There’s a debate right now over what Texas lawmakers should do with the money in the Rainy Day Fund. The fund was set up in the 1980s to smooth out the differences from times of oil boom and bust.
Some see now as a boom time, because of the growth of energy production from hydraulic fracturing, or "fracking," but others see the threat of stormy times ahead.
Some fiscal conservatives don’t like the talk they’re hearing from Texas lawmakers about taking money out of the Rainy Day Fund.
Senate Republican leaders propose using $6 billion – close to half the fund's value -- to pay for new water and road projects.
There’s more money in the Rainy Day Fund now, largely because fracking has led to more more oil and gas production in Texas.
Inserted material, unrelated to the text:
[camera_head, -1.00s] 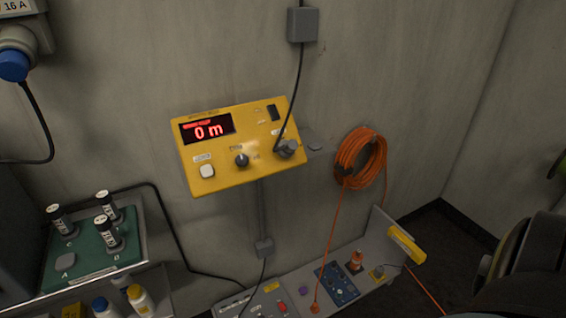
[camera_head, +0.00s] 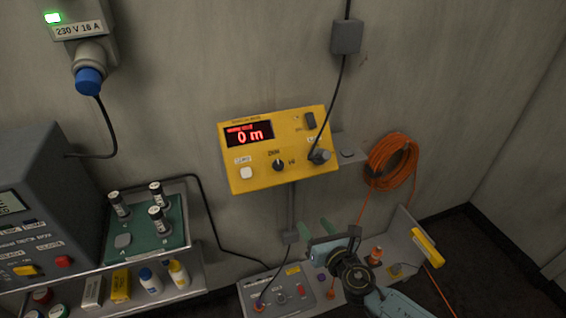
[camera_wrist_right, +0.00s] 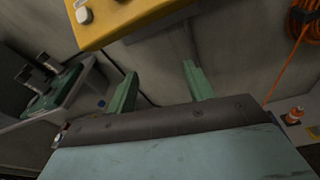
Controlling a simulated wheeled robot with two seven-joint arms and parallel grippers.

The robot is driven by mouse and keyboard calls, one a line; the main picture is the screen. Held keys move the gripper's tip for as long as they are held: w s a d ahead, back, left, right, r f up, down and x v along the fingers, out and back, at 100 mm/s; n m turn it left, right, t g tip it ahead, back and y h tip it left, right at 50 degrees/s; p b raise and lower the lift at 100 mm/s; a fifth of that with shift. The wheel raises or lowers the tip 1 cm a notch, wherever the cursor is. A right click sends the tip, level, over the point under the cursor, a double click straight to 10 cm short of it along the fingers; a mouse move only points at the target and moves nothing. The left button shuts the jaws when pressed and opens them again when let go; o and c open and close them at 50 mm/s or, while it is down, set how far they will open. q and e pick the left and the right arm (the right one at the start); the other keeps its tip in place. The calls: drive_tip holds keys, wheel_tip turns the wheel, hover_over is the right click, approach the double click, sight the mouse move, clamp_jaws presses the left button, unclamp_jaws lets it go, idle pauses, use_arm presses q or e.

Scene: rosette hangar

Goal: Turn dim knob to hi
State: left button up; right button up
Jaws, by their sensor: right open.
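A yellow box (camera_head: 296,178) with a red "0 m" display hangs on the wall in the head view. Its black dim knob (camera_head: 278,165) sits at the lower middle, with "DIM" printed above and "HI" to its right. The box also shows at the top of the right wrist view (camera_wrist_right: 130,22), with the black knob cut off at the edge. My right gripper (camera_head: 318,229) is below the box, its green fingers apart and empty. In the right wrist view its fingers (camera_wrist_right: 159,85) point up toward the box, clear of it. My left gripper is out of view.
A white button (camera_head: 246,173) and a grey plug with a cable (camera_head: 319,156) flank the knob. An orange coil (camera_head: 392,160) hangs at right. A shelf with a green vial tray (camera_head: 145,245) stands at left. A bench panel (camera_head: 275,291) lies below the box.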

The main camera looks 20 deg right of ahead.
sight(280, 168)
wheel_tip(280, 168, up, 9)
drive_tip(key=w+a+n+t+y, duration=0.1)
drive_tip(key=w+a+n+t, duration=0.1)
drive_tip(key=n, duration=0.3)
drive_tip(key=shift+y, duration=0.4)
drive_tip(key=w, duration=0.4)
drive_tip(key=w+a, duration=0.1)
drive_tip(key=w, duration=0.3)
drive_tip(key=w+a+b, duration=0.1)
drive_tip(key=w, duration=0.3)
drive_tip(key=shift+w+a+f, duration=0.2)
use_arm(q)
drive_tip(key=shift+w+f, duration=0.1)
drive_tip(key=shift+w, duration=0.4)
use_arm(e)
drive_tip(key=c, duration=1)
Now, the Governor thinks there’s more in the fund than it needs.
But the head of the Texas TEA Party Caucus Advisory Committee, JoAnn Fleming, says the Rainy Day Fund should be used to shelter the state from the need for outside help and to protect Texas from the effects of a literal “Rainy Day.”
“We need to preserve the Rainy Day Fund in case we have a hurricane that shuts down the Port of Houston," she said. "Instead of our elected officials looking at their watch as they did in New Jersey, waiting for FEMA and the federal government to show up, we believe our state leaders should keep the Rainy Day Fund intact.”
Senator Kel Seliger, Republican from Amarillo, is calling for a Constitutional Amendment to designate three percent of the Rainy Day Fund to a transportation fund that would pay to fix roads damaged by all the truck traffic resulting from fracking.